Mr. Puddington later said he also remained unconvinced by Mr. Wilder’s opposition to incorporating Turkey into the European Union, which Mr. Puddington thinks would be a positive development. Mr. Wilders said Turkey is a good neighbor, but “being a good neighbor is not the same as being a part of the family,” adding that he would rather have Canada or Australia join the European Union
Brian Anderson of City Journal asked how he feels about the press coverage he receives. Mr. Wilders replied that members of the press generally earn a lot more than his average constituent. Cooper Union professor Fred Siegel followed up by asking who those voters are: Mr. Wilders said the average age appears to be 35 to 55, with a wife working part-time, and taking one or two vacations a year. They are common Dutch people who are fed up, he said.
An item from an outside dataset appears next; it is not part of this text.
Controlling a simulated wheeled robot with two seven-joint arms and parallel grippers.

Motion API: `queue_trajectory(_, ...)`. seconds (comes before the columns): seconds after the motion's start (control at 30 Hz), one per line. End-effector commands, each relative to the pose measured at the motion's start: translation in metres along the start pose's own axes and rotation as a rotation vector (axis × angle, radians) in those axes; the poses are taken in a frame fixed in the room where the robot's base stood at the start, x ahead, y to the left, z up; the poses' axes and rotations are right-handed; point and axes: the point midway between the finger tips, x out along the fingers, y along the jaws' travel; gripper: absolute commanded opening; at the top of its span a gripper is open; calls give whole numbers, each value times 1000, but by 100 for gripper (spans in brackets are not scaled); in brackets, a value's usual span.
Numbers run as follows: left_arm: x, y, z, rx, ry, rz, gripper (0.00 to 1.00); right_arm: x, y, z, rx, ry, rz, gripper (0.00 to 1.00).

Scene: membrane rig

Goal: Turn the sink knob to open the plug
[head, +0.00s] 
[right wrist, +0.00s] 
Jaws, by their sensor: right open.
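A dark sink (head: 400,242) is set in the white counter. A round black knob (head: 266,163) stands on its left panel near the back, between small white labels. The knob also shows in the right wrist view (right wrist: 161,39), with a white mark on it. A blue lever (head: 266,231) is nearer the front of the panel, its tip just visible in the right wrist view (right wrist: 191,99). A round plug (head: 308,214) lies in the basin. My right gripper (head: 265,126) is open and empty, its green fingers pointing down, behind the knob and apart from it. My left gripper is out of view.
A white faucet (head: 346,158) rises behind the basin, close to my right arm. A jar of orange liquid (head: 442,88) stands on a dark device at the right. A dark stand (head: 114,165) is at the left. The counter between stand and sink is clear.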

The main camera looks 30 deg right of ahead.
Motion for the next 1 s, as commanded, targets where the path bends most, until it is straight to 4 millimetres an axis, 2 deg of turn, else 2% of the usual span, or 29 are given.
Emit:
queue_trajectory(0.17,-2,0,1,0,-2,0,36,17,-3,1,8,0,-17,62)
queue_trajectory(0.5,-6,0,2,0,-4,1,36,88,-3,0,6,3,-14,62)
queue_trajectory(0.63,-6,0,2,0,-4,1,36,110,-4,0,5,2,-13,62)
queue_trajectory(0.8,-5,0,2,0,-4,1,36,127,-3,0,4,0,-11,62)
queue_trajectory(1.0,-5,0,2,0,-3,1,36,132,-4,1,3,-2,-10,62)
Mr. Siegel asked if the Dutch were to engage in preventative detention, wasn’t that contravened by EU law? Mr. Wilders acknowledged he would be sued under EU law. “If his party took power, it would produce a clash with the EU,” Mr. Siegel later said.
Asked about his security measures he takes to protect his life in the face of death threats, Mr. Wilders said it was like “being caught in a bad B-movie.”
City Journal Contributing Editor Kay Hymowitz asked about the role of schools in assimilating Muslim children; Mr. Wilders said that the Dutch government traditionally gives money to religious schools of all kinds, and are now in trouble as a result. One example he gave was of a radical Imam in Rotterdam who was on the board of a school there.
“Ian Buruma’s account of the situation in the Netherlands portrays Wilders as a kind of wild man,” Mr. Siegel said. “But to listen to him speak, he was calm, relaxed and reasoned.”